*Do this*
Set down the material below word for word, excluding the pictures.
*-*-*
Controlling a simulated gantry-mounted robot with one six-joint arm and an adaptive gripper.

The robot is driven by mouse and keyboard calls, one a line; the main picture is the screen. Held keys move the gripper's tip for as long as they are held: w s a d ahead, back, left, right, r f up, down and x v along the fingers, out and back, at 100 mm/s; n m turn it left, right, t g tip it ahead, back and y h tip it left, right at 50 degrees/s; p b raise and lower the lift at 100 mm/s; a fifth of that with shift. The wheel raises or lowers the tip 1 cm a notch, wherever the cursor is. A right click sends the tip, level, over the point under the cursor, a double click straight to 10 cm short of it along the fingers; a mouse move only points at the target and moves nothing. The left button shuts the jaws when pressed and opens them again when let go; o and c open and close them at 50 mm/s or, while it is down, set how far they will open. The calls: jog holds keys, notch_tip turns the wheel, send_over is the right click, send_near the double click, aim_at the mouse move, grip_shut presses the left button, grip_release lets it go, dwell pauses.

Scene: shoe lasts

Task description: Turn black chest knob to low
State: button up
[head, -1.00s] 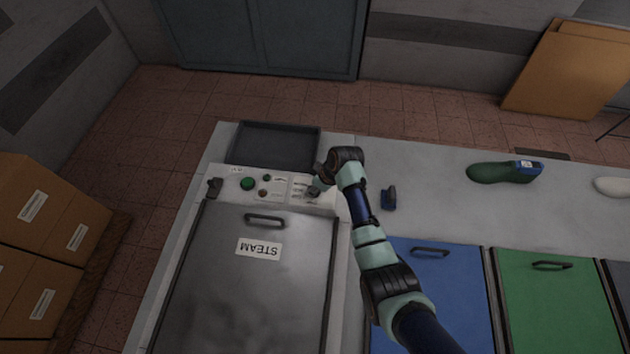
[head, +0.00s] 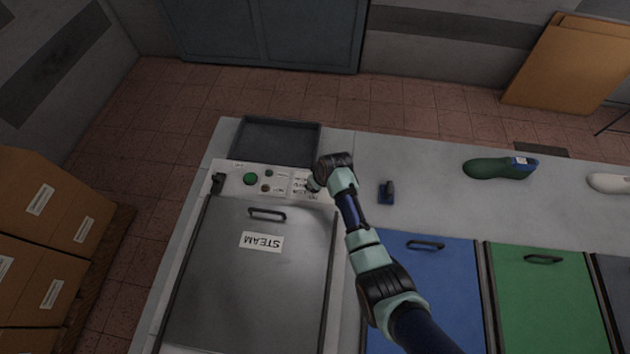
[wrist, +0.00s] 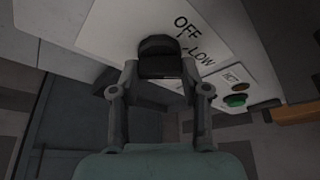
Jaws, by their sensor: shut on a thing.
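The black knob (wrist: 160,57) sits on the white control panel of the steam chest and fills the upper middle of the wrist view. My gripper (wrist: 160,70) is shut on it, one finger on each side. The printed words OFF and LOW (wrist: 201,58) show to the right of the knob, with short marks beside them. I cannot make out the knob's pointer. In the head view my gripper (head: 314,184) is at the right end of the panel (head: 228,186), and the knob is hidden by it. The grey chest lid marked STEAM (head: 250,285) is shut.
A green button (head: 250,179) and small lamps sit left on the panel. A dark tray (head: 275,136) lies behind it. A small blue object (head: 387,192) stands to the right. Blue (head: 428,290) and green (head: 540,300) lids and a green shoe last (head: 496,169) are further right.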

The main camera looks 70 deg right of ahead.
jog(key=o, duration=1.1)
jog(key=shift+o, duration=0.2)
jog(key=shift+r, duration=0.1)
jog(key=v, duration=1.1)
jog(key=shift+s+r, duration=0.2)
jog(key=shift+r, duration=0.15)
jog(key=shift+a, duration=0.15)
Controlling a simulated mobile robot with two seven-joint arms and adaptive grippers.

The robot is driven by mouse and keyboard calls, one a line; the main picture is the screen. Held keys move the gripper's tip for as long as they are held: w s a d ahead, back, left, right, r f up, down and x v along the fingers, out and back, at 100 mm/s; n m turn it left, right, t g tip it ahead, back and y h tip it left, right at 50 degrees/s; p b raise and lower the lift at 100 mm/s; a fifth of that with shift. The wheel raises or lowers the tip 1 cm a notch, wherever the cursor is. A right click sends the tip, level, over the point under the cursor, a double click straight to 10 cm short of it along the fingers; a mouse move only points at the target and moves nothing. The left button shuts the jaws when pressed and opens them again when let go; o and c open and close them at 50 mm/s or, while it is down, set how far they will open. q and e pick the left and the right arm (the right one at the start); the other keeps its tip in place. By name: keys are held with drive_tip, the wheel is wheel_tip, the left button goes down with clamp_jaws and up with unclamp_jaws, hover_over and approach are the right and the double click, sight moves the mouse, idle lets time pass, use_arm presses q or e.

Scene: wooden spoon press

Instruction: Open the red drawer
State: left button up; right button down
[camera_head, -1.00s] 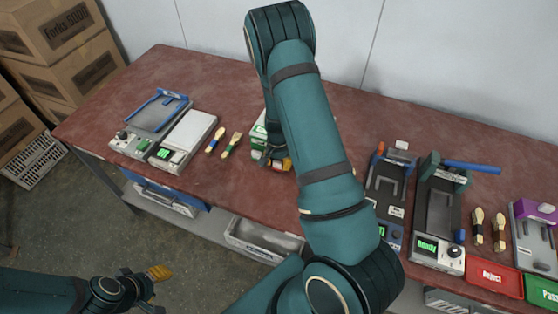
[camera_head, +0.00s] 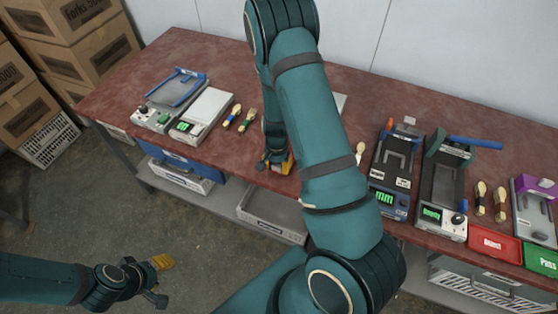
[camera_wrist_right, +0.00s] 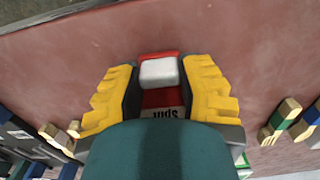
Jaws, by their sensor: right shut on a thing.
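The red drawer (camera_wrist_right: 160,97) shows in the right wrist view as a small red front with a white handle block (camera_wrist_right: 158,72) and a white label with upside-down lettering. My right gripper (camera_wrist_right: 160,78) has its yellow fingers on either side of the handle and is shut on it. In the head view this gripper (camera_head: 277,163) is low near the table's front edge, and my arm hides the drawer. I cannot tell how far the drawer is out. My left gripper (camera_head: 157,278) hangs open and empty over the floor at lower left.
The red-brown table (camera_head: 225,60) carries devices with blue clamps (camera_head: 175,95) and a white-topped scale (camera_head: 207,107) at left. Spoons and forks (camera_head: 240,118) lie beside them. More presses (camera_head: 440,190) and red and green trays (camera_head: 495,245) stand at right. A grey bin (camera_head: 272,212) sits below.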

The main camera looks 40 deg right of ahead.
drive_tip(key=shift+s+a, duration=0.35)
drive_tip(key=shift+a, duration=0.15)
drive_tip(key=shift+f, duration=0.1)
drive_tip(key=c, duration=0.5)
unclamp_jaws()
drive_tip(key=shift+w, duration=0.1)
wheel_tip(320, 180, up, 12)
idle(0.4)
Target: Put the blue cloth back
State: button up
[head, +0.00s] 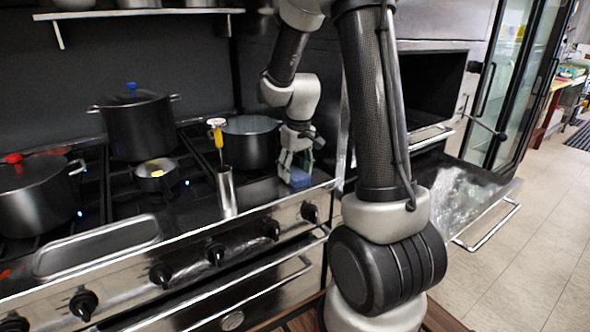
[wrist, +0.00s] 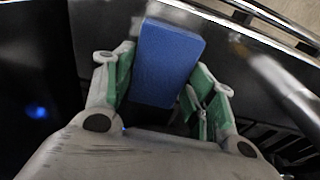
*-*-*
*Answer for this exercise*
Controlling a simulated gantry-mounted robot with one six-joint arm and an adaptive gripper.

The robot is driven by mouse and keyboard calls, one a line; the main picture is the screen. Held keys move the gripper's tip for as long as they are held: w s a d ahead, back, left, right, r f up, down and x v along the fingers, out and back, at 100 mm/s; n m turn it left, right, t g tip it ahead, back and y h tip it left, right at 50 degrees/s; p b raise and lower the lift at 100 mm/s; a fifth of that with shift. The wheel raises or lowers the tip 1 cm a notch, wherever the cursor is. A right click sends the tip, level, over the point under the cursor, a double click straight to 10 cm short of it along the fingers; a mouse move only points at the target and moves nothing. The left button shuts the jaws when pressed and opens them again when let go; o and c open and close them at 50 mm/s or, while it is down, set how far they will open. The calls: jog holds keys, notch_tip turns the wheel, send_over is the right click, send_near the double click, aim_at the mouse move, grip_shut presses the left button, grip_release lets it go, dwell pauses.

Scene: shoe lasts

Task description: Turn black chest knob to low
State: button up
[head, -1.00s] 
[head, +0.00s] 
[wrist, +0.00s] 
Jaws, by their sensor: shut on a thing.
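The black knob (wrist: 160,57) sits on the white control panel of the steam chest and fills the upper middle of the wrist view. My gripper (wrist: 160,70) is shut on it, one finger on each side. The printed words OFF and LOW (wrist: 201,58) show to the right of the knob, with short marks beside them. I cannot make out the knob's pointer. In the head view my gripper (head: 314,184) is at the right end of the panel (head: 228,186), and the knob is hidden by it. The grey chest lid marked STEAM (head: 250,285) is shut.
A green button (head: 250,179) and small lamps sit left on the panel. A dark tray (head: 275,136) lies behind it. A small blue object (head: 387,192) stands to the right. Blue (head: 428,290) and green (head: 540,300) lids and a green shoe last (head: 496,169) are further right.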

The main camera looks 70 deg right of ahead.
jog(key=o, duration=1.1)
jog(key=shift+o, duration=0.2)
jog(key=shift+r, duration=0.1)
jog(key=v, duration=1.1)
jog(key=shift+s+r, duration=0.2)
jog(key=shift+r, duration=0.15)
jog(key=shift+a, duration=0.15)
Controlling a simulated mobile robot with two seven-joint arms and adaptive grippers.

The robot is driven by mouse and keyboard calls, one a line; the main picture is the screen. Held keys move the gripper's tip for as long as they are held: w s a d ahead, back, left, right, r f up, down and x v along the fingers, out and back, at 100 mm/s; n m turn it left, right, t g tip it ahead, back and y h tip it left, right at 50 degrees/s; p b raise and lower the lift at 100 mm/s; a fifth of that with shift. The wheel raises or lowers the tip 1 cm a notch, wherever the cursor is. A right click sends the tip, level, over the point under the cursor, a double click straight to 10 cm short of it along the fingers; a mouse move only points at the target and moves nothing. The left button shuts the jaws when pressed and opens them again when let go; o and c open and close them at 50 mm/s or, while it is down, set how far they will open. q and e pick the left and the right arm (the right one at the start); the other keeps its tip in place. By name: keys are held with drive_tip, the wheel is wheel_tip, the left button goes down with clamp_jaws and up with unclamp_jaws, hover_over and approach are the right and the double click, sight moves the mouse, idle lets time pass, use_arm presses q or e.

Scene: wooden spoon press

Instruction: Open the red drawer
State: left button up; right button down
[camera_head, -1.00s] 
[camera_head, +0.00s] 
[camera_wrist_right, +0.00s] 
Jaws, by their sensor: right shut on a thing.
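The red drawer (camera_wrist_right: 160,97) shows in the right wrist view as a small red front with a white handle block (camera_wrist_right: 158,72) and a white label with upside-down lettering. My right gripper (camera_wrist_right: 160,78) has its yellow fingers on either side of the handle and is shut on it. In the head view this gripper (camera_head: 277,163) is low near the table's front edge, and my arm hides the drawer. I cannot tell how far the drawer is out. My left gripper (camera_head: 157,278) hangs open and empty over the floor at lower left.
The red-brown table (camera_head: 225,60) carries devices with blue clamps (camera_head: 175,95) and a white-topped scale (camera_head: 207,107) at left. Spoons and forks (camera_head: 240,118) lie beside them. More presses (camera_head: 440,190) and red and green trays (camera_head: 495,245) stand at right. A grey bin (camera_head: 272,212) sits below.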

The main camera looks 40 deg right of ahead.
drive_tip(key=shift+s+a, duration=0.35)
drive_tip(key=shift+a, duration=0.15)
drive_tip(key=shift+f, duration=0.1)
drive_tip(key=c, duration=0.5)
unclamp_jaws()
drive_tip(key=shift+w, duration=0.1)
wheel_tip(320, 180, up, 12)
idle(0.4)
Target: Put the blue cloth back
State: button up
[head, +0.00s] 
[wrist, +0.00s] 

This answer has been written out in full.